Introduction to Deep Learning
In the previous article, we have made a simple three-layer artificial neural network. The first layer is input layer composed of sensory neurons, each of which has linear activation function: \(y_I = x_I\). And the second (hidden) and the third (output) layers are composed of perceptive neurons, each of which has sigmoid activation function: \(y_H = \sigma(x_H)\) and \(y_O = \sigma(x_O)\).
In this article, I explain i) representing neural network with matrices and vectors, ii) learning (optimization of loss function) by gradient descent, and iii) backpropogation. There is also an example at the end to tie all these together.
Neural Network as Matrices and Vectors
Let’s see how the input signals (\(x_{I_1}\), \(x_{I_2}\), and \(x_{I_3}\)) are transformed to outputs (\(y_{H_1}\), \(y_{H_2}\), and \(y_{H_3}\)) of hidden layer.
\[\Sigma_{H_1} = x_{I_1}w_{I_1,H_1} + x_{I_2}w_{I_2,H_1} + x_{I_3}w_{I_3,H_1} = \sum_{k=1}^{3} x_{I_k}w_{I_k,H_1}\]

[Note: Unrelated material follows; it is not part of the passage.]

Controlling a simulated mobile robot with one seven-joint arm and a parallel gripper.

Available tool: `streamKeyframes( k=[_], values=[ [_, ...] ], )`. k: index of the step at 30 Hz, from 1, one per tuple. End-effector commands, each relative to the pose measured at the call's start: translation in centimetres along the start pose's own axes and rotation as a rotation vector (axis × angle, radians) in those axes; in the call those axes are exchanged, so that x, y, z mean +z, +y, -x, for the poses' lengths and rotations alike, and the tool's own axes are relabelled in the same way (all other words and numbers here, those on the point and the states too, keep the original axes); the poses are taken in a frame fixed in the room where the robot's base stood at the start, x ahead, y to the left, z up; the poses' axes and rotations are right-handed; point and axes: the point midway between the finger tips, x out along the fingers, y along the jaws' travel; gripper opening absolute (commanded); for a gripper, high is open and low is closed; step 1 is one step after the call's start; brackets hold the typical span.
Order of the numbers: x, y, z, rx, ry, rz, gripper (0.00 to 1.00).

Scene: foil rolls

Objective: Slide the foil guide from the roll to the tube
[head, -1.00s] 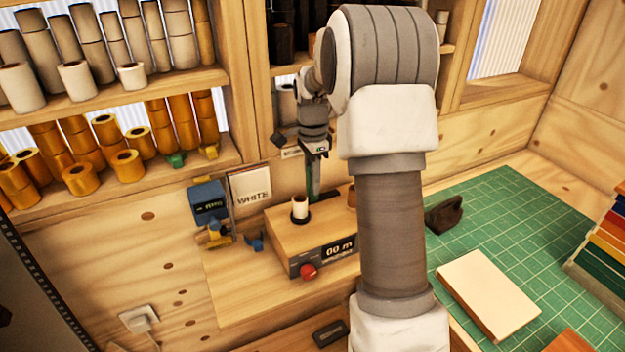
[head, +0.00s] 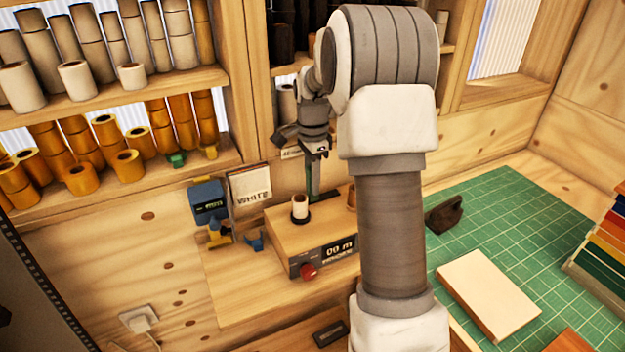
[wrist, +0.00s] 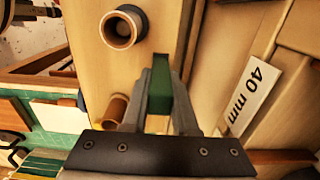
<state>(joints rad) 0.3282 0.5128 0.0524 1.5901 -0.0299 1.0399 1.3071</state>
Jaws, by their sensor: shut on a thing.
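My gripper (wrist: 160,98) is shut on a green upright piece, which I take for the foil guide (wrist: 160,85). In the head view my gripper (head: 312,178) is just behind the wooden box, with the green piece (head: 308,182) partly hidden by its fingers. A pale roll (head: 299,207) stands upright in a dark ring on the box; it shows at the upper left in the wrist view (wrist: 117,30). A brown tube (wrist: 113,109) stands on the same box, left of the fingers in the wrist view. In the head view the tube (head: 352,196) is partly hidden by my arm.
The wooden box (head: 285,234) has a display and a red knob (head: 309,270) in front. A blue device (head: 208,203) hangs to its left. Shelves of rolls (head: 125,165) stand behind. A green cutting mat (head: 490,235) lies right, with a pale block (head: 488,293) on it.

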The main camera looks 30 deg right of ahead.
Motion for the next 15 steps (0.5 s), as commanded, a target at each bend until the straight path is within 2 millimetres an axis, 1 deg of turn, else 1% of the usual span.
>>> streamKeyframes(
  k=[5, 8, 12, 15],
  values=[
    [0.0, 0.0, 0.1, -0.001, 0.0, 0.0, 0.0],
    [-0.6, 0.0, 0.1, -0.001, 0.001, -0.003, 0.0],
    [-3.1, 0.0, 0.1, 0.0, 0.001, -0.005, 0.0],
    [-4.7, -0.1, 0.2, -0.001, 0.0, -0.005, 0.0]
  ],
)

We can represent \(\Sigma_{H_1}\), \(\Sigma_{H_2}\), and \(\Sigma_{H_3}\) using vector multiplications (dot product):
\[\Sigma_{H_1} = % \begin{bmatrix} w_{I_1,H_1} & w_{I_2,H_1} & w_{I_3,H_1} \end{bmatrix} % \begin{bmatrix} x_{I_1} \\ x_{I_2} \\ x_{I_3} \\ \end{bmatrix}\]
\[\Sigma_{H_2} = % \begin{bmatrix} w_{I_1,H_2} & w_{I_2,H_2} & w_{I_3,H_2} \end{bmatrix} % \begin{bmatrix} x_{I_1} \\ x_{I_2} \\ x_{I_3} \\ \end{bmatrix}\]
\[\Sigma_{H_3} = % \begin{bmatrix} w_{I_1,H_3} & w_{I_2,H_3} & w_{I_3,H_3} \end{bmatrix} % \begin{bmatrix} x_{I_1} \\ x_{I_2} \\ x_{I_3} \\ \end{bmatrix}\]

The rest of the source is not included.